[Challenge]
Below are the records. Gather each line that holds "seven".

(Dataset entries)
===
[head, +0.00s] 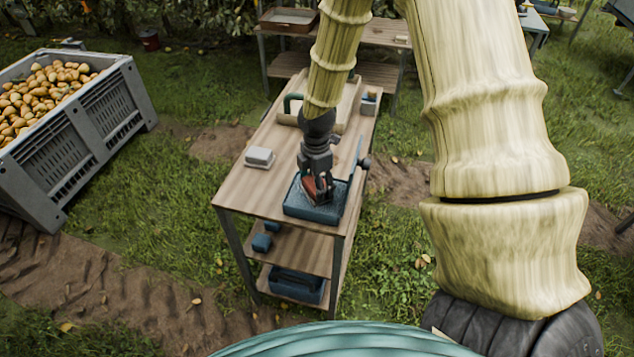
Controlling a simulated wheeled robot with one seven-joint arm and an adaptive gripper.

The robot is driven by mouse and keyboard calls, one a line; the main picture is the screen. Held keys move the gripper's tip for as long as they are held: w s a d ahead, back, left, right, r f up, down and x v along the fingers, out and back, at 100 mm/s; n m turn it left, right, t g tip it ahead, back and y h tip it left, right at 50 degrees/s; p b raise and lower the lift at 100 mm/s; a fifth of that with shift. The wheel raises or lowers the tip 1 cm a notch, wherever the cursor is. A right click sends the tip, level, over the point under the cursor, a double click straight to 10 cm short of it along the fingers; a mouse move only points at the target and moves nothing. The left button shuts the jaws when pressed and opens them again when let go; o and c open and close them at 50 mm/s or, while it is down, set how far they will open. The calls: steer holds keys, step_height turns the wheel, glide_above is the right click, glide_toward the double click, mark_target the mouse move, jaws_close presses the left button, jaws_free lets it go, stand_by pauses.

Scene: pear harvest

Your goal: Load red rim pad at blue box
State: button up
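The blue box (310,213) sits at the near right end of the wooden table, with a raised blue lid (354,160) at its right side. My gripper (317,194) points down over the box, with its fingertips at or just inside the opening. A red rim pad (310,186) shows between the fingers, tilted, and they look closed on it. The fingers hide part of the pad and of the box interior. I cannot tell whether the pad touches the box.
A pale grey lidded container (260,157) stands left of the box on the tabletop (243,187). Green-handled and small items lie at the table's far end. Blue items rest on the lower shelves. A grey crate of pears (90,125) stands at left on grass.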

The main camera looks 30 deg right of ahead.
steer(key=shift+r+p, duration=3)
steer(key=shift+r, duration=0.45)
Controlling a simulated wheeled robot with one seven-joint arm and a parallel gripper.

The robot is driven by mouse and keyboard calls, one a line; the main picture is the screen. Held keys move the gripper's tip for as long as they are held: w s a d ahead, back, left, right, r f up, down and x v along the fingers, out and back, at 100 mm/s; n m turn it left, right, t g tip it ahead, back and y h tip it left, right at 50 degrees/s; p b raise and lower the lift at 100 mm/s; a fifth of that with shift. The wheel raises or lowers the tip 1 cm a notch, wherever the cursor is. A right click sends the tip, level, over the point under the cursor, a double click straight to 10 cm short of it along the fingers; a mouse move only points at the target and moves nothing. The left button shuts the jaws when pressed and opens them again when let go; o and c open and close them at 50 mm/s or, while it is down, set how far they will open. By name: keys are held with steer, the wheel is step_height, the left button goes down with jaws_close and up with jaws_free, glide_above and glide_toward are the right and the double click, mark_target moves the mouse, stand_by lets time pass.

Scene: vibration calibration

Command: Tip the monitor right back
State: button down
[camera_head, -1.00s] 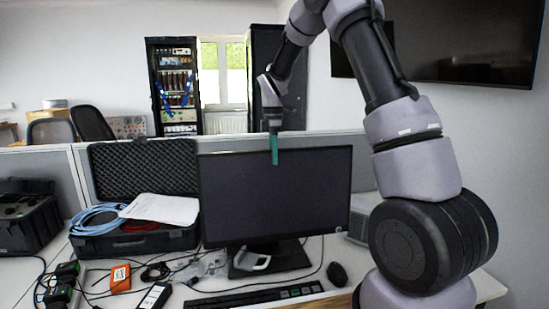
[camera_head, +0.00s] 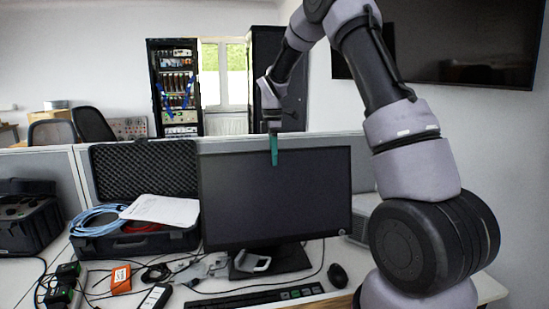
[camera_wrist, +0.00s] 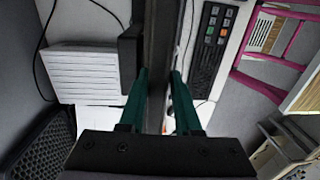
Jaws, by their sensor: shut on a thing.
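The black monitor (camera_head: 275,205) stands on its dark stand (camera_head: 270,261) on the white desk, its screen facing me. My gripper (camera_head: 274,150) reaches down from above to the middle of the monitor's top edge. In the wrist view the two green fingers (camera_wrist: 158,85) lie on either side of the monitor's top edge (camera_wrist: 160,40), which runs as a dark bar between them. They are shut on it. The rear finger is hidden behind the monitor in the head view.
A keyboard (camera_head: 255,299) and a mouse (camera_head: 338,275) lie in front of the monitor. An open black case (camera_head: 145,170) with papers and blue cable stands at its left. A low partition (camera_head: 365,165) runs behind. Small devices and cables clutter the left desk.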

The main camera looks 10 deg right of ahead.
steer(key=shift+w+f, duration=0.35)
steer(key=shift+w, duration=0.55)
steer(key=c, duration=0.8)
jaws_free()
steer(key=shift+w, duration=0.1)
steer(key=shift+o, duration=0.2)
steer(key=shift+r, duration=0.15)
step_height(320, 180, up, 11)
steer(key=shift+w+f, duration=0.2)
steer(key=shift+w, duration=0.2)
===
[Answer]
Controlling a simulated wheeled robot with one seven-joint arm and an adaptive gripper.
Controlling a simulated wheeled robot with one seven-joint arm and a parallel gripper.

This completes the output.